* [TASK DIRECTIONS] Search the data below for the word "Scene" and copy each line that holds it.
☆ ☆ ☆ ☆ ☆
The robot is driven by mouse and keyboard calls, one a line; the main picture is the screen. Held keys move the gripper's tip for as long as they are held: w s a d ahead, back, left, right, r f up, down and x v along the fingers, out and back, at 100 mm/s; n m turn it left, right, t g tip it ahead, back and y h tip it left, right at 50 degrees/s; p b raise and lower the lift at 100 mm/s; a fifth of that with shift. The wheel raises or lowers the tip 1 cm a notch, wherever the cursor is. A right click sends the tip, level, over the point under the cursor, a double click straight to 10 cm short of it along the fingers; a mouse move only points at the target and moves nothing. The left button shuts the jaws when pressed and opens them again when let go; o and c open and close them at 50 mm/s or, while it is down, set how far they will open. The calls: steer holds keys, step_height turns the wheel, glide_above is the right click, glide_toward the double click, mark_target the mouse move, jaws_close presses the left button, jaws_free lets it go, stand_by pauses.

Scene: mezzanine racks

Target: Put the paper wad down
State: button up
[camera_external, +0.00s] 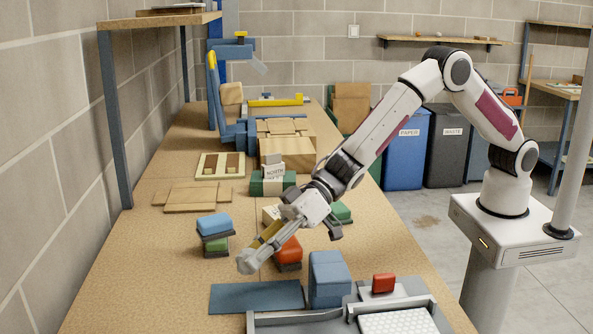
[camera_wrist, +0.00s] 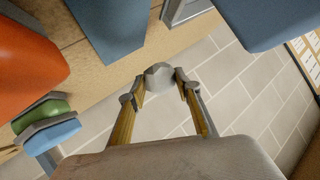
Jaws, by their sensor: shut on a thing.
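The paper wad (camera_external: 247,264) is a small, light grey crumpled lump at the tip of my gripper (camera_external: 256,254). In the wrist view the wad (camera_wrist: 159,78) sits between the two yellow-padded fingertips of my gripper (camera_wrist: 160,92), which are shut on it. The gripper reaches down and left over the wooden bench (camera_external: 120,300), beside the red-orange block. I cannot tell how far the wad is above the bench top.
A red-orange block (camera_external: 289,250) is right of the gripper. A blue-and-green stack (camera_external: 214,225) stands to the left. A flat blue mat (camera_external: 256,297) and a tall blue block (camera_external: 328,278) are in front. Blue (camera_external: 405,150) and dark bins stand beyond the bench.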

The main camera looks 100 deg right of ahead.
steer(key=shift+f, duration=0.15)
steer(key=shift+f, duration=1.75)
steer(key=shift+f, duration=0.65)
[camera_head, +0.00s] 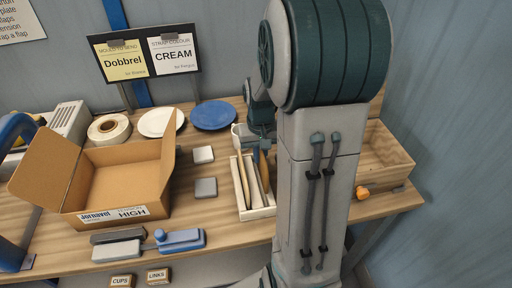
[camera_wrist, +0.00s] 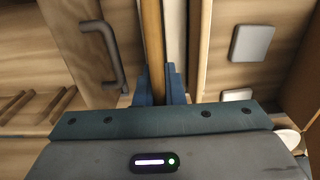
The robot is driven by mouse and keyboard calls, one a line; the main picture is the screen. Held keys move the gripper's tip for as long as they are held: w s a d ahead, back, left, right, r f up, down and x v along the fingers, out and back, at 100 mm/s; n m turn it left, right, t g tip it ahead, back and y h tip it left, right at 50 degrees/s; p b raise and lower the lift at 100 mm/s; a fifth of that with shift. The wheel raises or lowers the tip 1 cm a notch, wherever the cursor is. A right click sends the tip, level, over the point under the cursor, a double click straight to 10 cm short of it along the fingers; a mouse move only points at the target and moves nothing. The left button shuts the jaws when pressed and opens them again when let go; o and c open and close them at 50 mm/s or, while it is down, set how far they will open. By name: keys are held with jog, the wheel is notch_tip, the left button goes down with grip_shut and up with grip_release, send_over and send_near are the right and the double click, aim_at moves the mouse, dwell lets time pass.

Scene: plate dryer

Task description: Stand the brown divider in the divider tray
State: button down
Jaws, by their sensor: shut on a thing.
☆ ☆ ☆ ☆ ☆
* [TASK RESULT]
Scene: mezzanine racks
Scene: plate dryer

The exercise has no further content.